L3 cache pressure shows up at high core counts. Each worker's hot working set (deflate sliding window + hash chain + output batch buffer) is ~200 KB; aggregate through --cores 16 fits comfortably within typical 16-32 MB L3, but --cores 32 starts to press at ~13 MB combined. This is one of the contributing mechanisms behind the diminishing-returns plateau past --cores 8 — alongside the gzip-output I/O bottleneck and the single-threaded reader/main-collector serialisation. --cores 8 remains the recommended setting; --cores 16 is the upper end of useful parallelism on typical x86 servers.

Beyond speed

Zero external dependencies: No Python, no Cutadapt, no pigz. Single static binary.
Simpler deployment: cargo install or download a binary. No conda environment needed.
Single-pass paired-end: Both reads processed together, with guaranteed synchronization, no temp files.
Lower memory: 5 MB single-threaded, ~10 MB per additional worker. No Python interpreter, no subprocess pipes.
CPU-efficient: Uses 5.9× to 13.5× less CPU time than Trim Galore (nf-core default to single-thread, on the 84M-read Buckberry fixture). Meaningful on shared HPC clusters where CPU-hours = money.
Reproducible: Pure Rust with deterministic behaviour across platforms.
New features: Poly-G trimming (auto-detected for 2-colour instruments like NovaSeq/NextSeq) and poly-A trimming, both built in without external tools.
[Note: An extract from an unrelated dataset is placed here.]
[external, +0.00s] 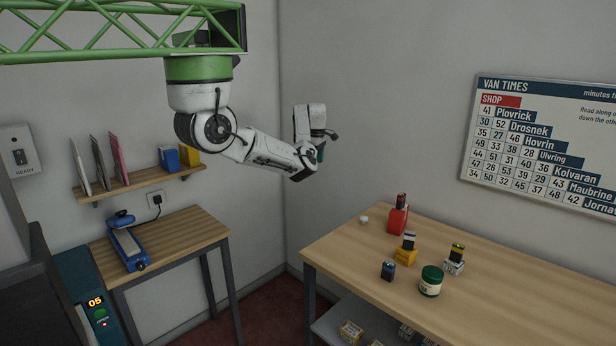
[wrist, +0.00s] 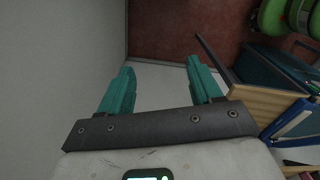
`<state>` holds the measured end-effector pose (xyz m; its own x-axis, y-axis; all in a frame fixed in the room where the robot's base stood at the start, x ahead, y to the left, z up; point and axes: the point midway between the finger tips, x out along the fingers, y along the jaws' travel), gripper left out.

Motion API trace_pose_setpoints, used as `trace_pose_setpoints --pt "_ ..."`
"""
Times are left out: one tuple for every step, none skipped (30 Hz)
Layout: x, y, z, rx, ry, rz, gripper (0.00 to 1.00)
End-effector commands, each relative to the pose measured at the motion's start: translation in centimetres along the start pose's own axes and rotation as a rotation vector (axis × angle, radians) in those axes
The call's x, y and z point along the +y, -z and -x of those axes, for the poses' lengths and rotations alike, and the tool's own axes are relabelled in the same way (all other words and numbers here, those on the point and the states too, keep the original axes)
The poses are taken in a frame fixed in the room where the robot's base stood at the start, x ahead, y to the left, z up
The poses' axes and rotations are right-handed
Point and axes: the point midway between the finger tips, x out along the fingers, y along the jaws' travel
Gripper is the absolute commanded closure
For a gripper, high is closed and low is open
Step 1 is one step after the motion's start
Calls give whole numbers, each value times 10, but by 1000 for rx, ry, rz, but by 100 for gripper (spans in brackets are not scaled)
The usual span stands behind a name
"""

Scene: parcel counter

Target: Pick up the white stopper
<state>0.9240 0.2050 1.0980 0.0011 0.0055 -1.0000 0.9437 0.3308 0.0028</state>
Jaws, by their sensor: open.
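A small white object, which looks like the white stopper (external: 364,219), lies on the wooden counter (external: 330,250) near its far left corner, left of a red bottle (external: 397,220). My gripper (wrist: 160,88) is open and empty, its two teal fingers spread apart in the wrist view. In the external view my gripper (external: 321,151) is raised near the wall corner, well above the counter and up and left of the stopper. The stopper does not show in the wrist view.
A side table (external: 190,235) holds a blue device (external: 128,248).

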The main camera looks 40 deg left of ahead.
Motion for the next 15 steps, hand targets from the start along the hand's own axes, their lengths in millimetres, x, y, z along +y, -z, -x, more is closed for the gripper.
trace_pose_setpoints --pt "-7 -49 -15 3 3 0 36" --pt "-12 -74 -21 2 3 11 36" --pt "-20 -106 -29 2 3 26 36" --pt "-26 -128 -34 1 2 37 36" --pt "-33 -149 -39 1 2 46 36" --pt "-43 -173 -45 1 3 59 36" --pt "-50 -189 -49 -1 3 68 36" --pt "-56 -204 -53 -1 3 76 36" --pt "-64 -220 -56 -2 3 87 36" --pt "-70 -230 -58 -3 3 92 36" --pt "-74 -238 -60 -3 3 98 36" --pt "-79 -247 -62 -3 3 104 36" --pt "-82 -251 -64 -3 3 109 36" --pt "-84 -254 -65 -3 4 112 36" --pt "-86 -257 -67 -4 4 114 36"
What this means for nf-core / Nextflow

Trim Galore v2.x can use the full CPU allocation directly: no need to subtract cores for subprocess overhead, since everything runs in a single process. If a Nextflow process has 12 CPUs, just pass --cores 12.

For the historical nf-core pattern of task.cpus - 4, the equivalent v2.x invocation is --cores task.cpus, with the fixed +4 thread cost matching the existing CPU budget without manual subtraction.

Reproducibility

--cores N produces byte-identical decompressed output for any N (verified via md5 across the benchmark range). The worker-pool emits independently-compressed gzip blocks in deterministic order, so the gzipped bytes themselves vary by core count, but decompressing them yields the same FASTQ content every time.